◆ Data items
+++

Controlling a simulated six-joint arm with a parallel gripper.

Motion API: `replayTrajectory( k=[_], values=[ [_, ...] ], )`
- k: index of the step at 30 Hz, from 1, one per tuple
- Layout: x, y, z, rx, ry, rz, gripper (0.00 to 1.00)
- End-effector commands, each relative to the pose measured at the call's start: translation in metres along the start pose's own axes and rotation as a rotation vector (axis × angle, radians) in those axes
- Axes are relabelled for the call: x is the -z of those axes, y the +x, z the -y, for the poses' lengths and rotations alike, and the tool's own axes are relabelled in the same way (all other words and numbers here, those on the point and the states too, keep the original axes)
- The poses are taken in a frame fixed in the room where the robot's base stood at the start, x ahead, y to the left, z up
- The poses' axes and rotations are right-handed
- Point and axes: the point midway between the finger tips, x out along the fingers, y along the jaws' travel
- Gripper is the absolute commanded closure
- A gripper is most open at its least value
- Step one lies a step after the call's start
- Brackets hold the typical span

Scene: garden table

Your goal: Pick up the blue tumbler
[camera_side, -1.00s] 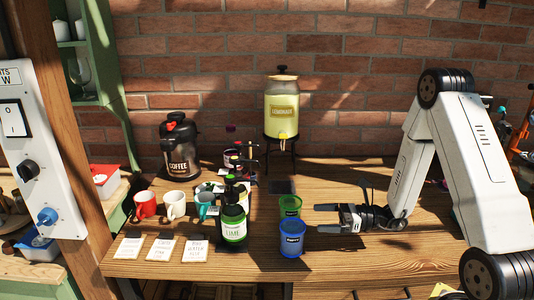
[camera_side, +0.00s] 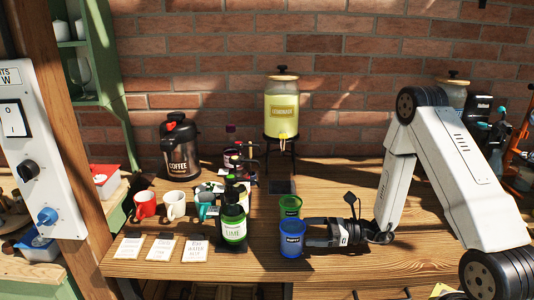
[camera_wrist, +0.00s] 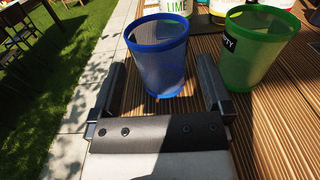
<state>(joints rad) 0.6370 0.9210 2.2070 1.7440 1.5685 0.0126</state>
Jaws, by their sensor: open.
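The blue tumbler (camera_side: 292,240) stands upright near the table's front edge, with a white label facing the side camera. In the wrist view the blue tumbler (camera_wrist: 160,62) stands ahead, between the lines of my two fingers. My gripper (camera_side: 308,232) is open and level, just right of the tumbler in the side view. In the wrist view my gripper (camera_wrist: 164,88) has one finger on each side of the tumbler's lower part, and nothing is clamped. Whether a finger touches the tumbler cannot be told.
A green tumbler (camera_side: 290,206) stands close behind the blue one, near my finger. A lime bottle (camera_side: 233,225) stands to the left. Mugs (camera_side: 175,205) and paper cards (camera_side: 165,248) lie further left. The table's front edge (camera_side: 330,268) is close.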

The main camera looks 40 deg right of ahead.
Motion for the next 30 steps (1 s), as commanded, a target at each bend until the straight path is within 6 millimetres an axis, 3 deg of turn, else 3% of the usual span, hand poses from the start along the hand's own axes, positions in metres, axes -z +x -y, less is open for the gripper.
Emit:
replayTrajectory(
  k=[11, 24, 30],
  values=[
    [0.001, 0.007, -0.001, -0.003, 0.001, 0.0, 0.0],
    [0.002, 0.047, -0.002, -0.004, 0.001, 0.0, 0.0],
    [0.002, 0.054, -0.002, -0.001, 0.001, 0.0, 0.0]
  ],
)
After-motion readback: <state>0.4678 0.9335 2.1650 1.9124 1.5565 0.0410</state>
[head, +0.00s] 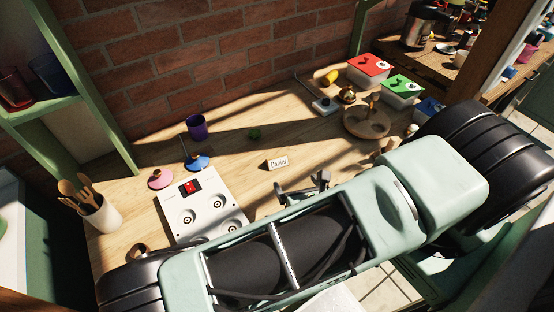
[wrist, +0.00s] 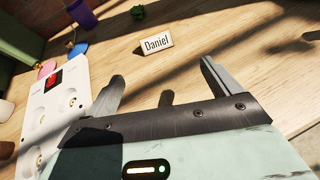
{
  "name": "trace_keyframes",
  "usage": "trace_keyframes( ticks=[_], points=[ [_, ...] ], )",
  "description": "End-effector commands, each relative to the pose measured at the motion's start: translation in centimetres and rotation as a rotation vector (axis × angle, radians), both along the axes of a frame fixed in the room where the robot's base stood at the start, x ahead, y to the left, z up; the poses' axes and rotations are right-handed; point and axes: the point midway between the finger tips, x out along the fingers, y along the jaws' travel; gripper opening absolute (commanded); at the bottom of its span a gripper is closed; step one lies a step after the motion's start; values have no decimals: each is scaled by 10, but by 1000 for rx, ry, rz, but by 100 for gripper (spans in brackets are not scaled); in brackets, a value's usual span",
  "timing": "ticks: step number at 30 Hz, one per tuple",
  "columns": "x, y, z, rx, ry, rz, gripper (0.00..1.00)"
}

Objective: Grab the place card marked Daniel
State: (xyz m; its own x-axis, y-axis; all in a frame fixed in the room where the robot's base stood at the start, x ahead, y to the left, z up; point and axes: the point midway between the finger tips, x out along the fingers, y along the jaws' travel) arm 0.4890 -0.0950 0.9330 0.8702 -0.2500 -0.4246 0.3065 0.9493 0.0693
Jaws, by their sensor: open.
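The place card marked Daniel (head: 277,163) stands on the wooden table (head: 240,180), a small white card with dark lettering. In the head view my gripper (head: 303,188) shows just in front of the card, partly hidden by my arm.
The table around the card is clear.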

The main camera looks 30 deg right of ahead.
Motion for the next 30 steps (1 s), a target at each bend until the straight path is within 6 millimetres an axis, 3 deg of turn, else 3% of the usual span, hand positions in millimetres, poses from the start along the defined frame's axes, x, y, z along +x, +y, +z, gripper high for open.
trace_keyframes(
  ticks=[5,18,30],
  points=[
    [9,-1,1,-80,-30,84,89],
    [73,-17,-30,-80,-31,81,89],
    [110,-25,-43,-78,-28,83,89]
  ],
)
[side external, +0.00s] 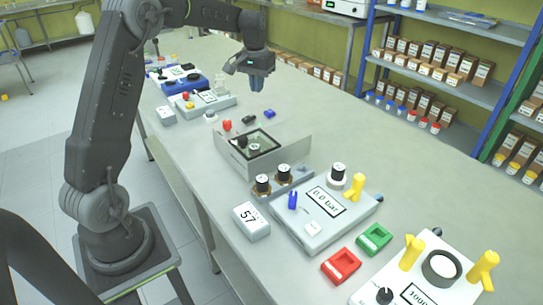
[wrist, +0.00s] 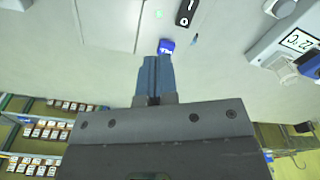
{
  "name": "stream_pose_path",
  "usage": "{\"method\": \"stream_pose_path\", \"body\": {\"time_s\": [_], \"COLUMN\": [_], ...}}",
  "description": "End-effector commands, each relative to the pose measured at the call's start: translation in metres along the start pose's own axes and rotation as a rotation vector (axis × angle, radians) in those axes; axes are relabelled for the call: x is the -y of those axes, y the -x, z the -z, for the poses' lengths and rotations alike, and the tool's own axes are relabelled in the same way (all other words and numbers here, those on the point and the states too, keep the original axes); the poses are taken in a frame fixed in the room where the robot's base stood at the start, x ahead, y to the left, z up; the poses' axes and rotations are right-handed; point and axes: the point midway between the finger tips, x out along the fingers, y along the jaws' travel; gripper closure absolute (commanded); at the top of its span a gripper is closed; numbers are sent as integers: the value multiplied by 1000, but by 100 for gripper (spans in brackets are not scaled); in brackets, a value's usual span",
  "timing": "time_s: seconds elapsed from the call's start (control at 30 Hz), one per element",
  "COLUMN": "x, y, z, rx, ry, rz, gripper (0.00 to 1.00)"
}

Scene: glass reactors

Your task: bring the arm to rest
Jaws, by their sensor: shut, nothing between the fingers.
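My gripper (side external: 256,86) hangs above the far part of the bench in the side view, with its fingers pointing down. In the wrist view its two blue-grey fingers (wrist: 156,65) lie together, with nothing between them. A small blue block (side external: 269,114) lies on the bench below the gripper. In the wrist view a blue block with white lettering (wrist: 166,46) shows just beyond the fingertips; the gripper looks apart from it. No object is held.
The grey bench (side external: 420,205) carries a box with a dark window (side external: 240,155), a panel reading 0.0 bar (side external: 315,215), a 57 display (side external: 251,221), red (side external: 340,266) and green (side external: 374,239) blocks, and a white yellow-handled unit (side external: 430,275). Shelves (side external: 450,85) stand behind.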

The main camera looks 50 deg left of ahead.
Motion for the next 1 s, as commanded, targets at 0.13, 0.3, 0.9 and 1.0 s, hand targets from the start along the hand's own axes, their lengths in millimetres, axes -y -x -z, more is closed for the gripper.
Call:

+++

◆ Problem requirements
Gather from the data above every line with the string "Scene".

◆ Complete response
Scene: garden table
Scene: glass reactors

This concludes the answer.